The tunnels would have a dual mission: to help stabilize the environmentally fragile Sacramento-San Joaquin Delta, and improve delivery to customers of the State Water Project and the federal government’s Central Valley Project.

“There is an urgent need to improve the conditions for threatened and endangered fish species within the Delta,” the environmental statement said. “Improvements to the conveyance system are needed to respond to increased demands upon and risks to water supply reliability, water quality, and the aquatic ecosystem.”

Known formally as the Bay Delta Conservation Plan, the project calls for construction of two 30-mile-long tunnels that would draw water from the Sacramento River and deliver it to the pumps and government-operated canals near Tracy. From there, the water would be pumped, as it has for decades, to 25 million Southern Californians and 3 million acres of farmland.

Brown has made the project a centerpiece of his final term, going so far as to tell critics to “shut up” until they study it further.

Officials say decades of pumping water south through the complex tidal ecosystem has harmed the Delta’s wildlife and habitat, driving some fish species to the brink of extinction. Delta levees have become vulnerable to a major earthquake, which could flood the Delta with ocean saltwater and force a halt to the pumping of fresh water south.

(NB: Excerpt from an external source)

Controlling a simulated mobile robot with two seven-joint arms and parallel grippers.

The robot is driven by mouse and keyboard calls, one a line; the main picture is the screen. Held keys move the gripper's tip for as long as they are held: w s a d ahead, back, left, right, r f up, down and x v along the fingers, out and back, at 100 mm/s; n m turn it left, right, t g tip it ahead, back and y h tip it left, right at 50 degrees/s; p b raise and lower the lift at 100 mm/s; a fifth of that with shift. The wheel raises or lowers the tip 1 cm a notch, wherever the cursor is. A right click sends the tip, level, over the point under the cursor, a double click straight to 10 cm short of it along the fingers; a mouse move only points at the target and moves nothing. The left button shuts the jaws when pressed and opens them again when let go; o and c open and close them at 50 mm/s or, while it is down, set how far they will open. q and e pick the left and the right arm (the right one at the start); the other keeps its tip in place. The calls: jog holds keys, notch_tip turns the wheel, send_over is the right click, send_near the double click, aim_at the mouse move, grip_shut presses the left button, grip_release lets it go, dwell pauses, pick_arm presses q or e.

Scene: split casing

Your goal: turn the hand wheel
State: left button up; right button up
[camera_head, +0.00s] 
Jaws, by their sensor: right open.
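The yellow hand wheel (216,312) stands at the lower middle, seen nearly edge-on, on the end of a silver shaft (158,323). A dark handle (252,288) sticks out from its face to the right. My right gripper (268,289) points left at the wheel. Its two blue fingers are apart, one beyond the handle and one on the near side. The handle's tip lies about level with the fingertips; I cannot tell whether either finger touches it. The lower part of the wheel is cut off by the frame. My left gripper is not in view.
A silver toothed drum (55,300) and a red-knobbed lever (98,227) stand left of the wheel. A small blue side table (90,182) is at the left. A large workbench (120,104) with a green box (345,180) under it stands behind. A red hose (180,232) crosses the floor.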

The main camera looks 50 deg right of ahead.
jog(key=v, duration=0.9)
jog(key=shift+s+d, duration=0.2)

Currently, water deliveries to areas south of the Delta vary dramatically at certain times of the year to protect fish, and the problem has worsened as the four-year drought has constricted supplies.

“We’ve got to find a way to address the water supply uncertainty in the Delta,” said Jason Peltier, chief deputy general manager at Westlands Water District, the sprawling agricultural agency near Fresno that would be one of the chief beneficiaries of the tunnels. Westlands’ water supplies have been curtailed by problems in the Delta, and the drought has triggered the fallowing of thousands of acres.

While the plan is supposed to improve deliveries, the environmental statement said there are no guarantees that south-of-Delta agencies would get specific amounts of water.

The documents shed more light on a change disclosed last December: Officials propose eliminating the pumping plants originally planned for the tunnel intake facilities on the east bank of the Sacramento River between Clarksburg and Courtland. Instead, the water would travel via a gravity-fed system into the tunnels and be routed into two new pumping plants built on state land near Clifton Court Forebay, near Tracy. From there, the water would be sent to the existing pumps that deliver water via canals to the San Joaquin Valley and Southern California.

The revision would eliminate the need for large buildings and “help preserve the views” from Highway 160 between Hood and Walnut Grove, a state-designated scenic highway through the Delta, the report said. DWR said it has “sought to minimize potential disruption and dislocation of Delta residents.”

Nancy Vogel, a spokeswoman for the California Natural Resources Agency, the parent of DWR, said the latest revisions reflect an effort to shrink the environmental footprint of the project, including its construction, by minimizing energy use, emissions, noise and air pollution.

Map of Delta project 

As previously announced, the Brown administration now is proposing to

restore some 30,000 acres of habitat

in the Delta, about one-third of the original proposal. That restoration would constitute a distinct project, separate from the tunnels. Brown has called the new plan more realistic; environmentalists say it places habitat as a lower priority.

“There’s really no benefit … to the environment. It’s really an infrastructure project to reroute the Sacramento River,” said Osha Meserve, a lawyer for environmentalists.

By pushing huge volumes of fresh water through the tunnels, the project would degrade the quality of water still coursing through the Delta, said George Hartmann, a lawyer for many Delta farmers. That also would affect the quality of drinking water in the East Bay and northern San Joaquin Valley, environmentalists say.

“They’re going to leave millions of people up here with dirty, contaminated and salty water,” said Barbara Barrigan-Parrilla of the advocacy group Restore the Delta.

A coalition of elected officials from counties in and around the Delta also voiced concern. The project “really doesn’t fix anything,” Sacramento County Supervisor Don Nottoli said in a prepared statement.

The revised plan drops earlier efforts to obtain a 50-year permit for the project, after federal agencies indicated they wouldn’t support such a plan. The new proposal calls for a permit “of far less than 50 years,” without specifying a time period. Vogel said an unspecified permit would give regulators greater flexibility in operating the tunnels in case environmental conditions worsen.

Such assurances did little to sway enviromentalists, who argue the tunnels would be run full bore no matter what.

Abandoning the 50-year permit also could cause anxiety for the water agencies that are expecting more reliability in their water deliveries in exchange for paying to build the system.

Jim Beck, general manager of the Kern County Water Agency, said now “there’s less assurance” that enough water would flow through the system to justify the expense.

“Does this project have sufficient yield to make it work? Is it affordable?” he said. He said Kern contractors, including some of the biggest farms in the state, need to study the project more.

Other agencies indicated their continued support. Kightlinger said Metropolitan believes a 50-year plan “was a better deal for California.” But he doesn’t think the shortened permit is a deal-breaker.